No ser arrebatado, no sólo supone el poder del Pastor, sino la decisión libre de la oveja de no dejarse arrebatar por nada ni nadie, no distraerse en el camino e ir por otra cosa que no sea la vida que le da el Pastor. Debemos cuidar que la fuerza del Pastor y su voluntad y ofrenda por nosotros, de su fruto en nuestra tarea diaria de hacer todo lo que nos une a El y de purificar todo lo que nos separa de El. De no identificarnos con nada ni nadie que este por sobre el Pastor que es uno con el Padre.
Y así como este Pastor no lo es por descendencia humana de David, ni es este su arquetipo, sino el Padre mismo, así nosotros no debemos concebirnos a nosotros mismos en ninguna figura y poder humano, sino en el ser engendrados como hijos por el espíritu de Jesús que es el Hijo Cordero de Dios.

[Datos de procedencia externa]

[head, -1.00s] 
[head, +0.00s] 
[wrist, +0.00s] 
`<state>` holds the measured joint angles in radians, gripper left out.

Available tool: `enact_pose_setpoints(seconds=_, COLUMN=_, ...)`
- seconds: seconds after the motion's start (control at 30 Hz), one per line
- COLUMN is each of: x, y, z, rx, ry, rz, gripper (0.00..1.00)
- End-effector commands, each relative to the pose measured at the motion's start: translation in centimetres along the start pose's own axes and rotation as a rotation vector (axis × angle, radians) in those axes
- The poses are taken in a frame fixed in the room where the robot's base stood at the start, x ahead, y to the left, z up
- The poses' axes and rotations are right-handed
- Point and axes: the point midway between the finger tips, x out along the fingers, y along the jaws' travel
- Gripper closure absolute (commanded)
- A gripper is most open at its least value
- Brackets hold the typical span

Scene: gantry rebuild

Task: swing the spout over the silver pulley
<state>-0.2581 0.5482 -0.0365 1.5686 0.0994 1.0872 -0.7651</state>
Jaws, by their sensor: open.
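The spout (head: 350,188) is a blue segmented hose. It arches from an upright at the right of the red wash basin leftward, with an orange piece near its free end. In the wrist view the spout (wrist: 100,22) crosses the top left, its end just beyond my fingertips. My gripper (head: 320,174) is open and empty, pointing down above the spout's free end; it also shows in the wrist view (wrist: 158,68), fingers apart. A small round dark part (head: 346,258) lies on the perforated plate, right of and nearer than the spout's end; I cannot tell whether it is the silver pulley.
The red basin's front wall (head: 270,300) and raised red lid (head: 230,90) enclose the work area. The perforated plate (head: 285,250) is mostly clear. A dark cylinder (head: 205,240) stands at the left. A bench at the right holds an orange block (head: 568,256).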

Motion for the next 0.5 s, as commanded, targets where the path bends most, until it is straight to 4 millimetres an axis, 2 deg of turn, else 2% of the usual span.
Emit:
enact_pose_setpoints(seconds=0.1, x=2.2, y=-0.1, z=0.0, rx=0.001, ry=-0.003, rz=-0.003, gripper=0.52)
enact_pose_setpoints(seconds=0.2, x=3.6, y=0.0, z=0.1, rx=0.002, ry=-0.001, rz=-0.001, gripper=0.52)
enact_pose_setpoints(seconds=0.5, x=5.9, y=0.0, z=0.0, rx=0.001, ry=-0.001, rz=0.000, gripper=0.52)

Las ideologías, los sistemas de poder temporal, las concepciones humanas y mundanas de la vida, las simpatías culturales y políticas, las preferencias por modos y formas temporales o históricas, son siempre un peligro de escuchar otra voz y de entender nuestra pertenencia de tal manera que prescindimos de Jesús y su forma de ser pastor lejos de las formas humanas, históricas y temporales de concebir toda pertenencia y forma de alimentar la vida. El buen pastor ha rechazado en su tiempo identificarse y ser identificado como rey. Eso quiere decir que hoy rechazaría cualquier otra forma de identificación que lo separe de concebirse sólo como Hijo Único y Amado por el Padre, de quien sólo recibe gloria y poder. Permanecer como consagrados es también esto e implica esto hasta el final.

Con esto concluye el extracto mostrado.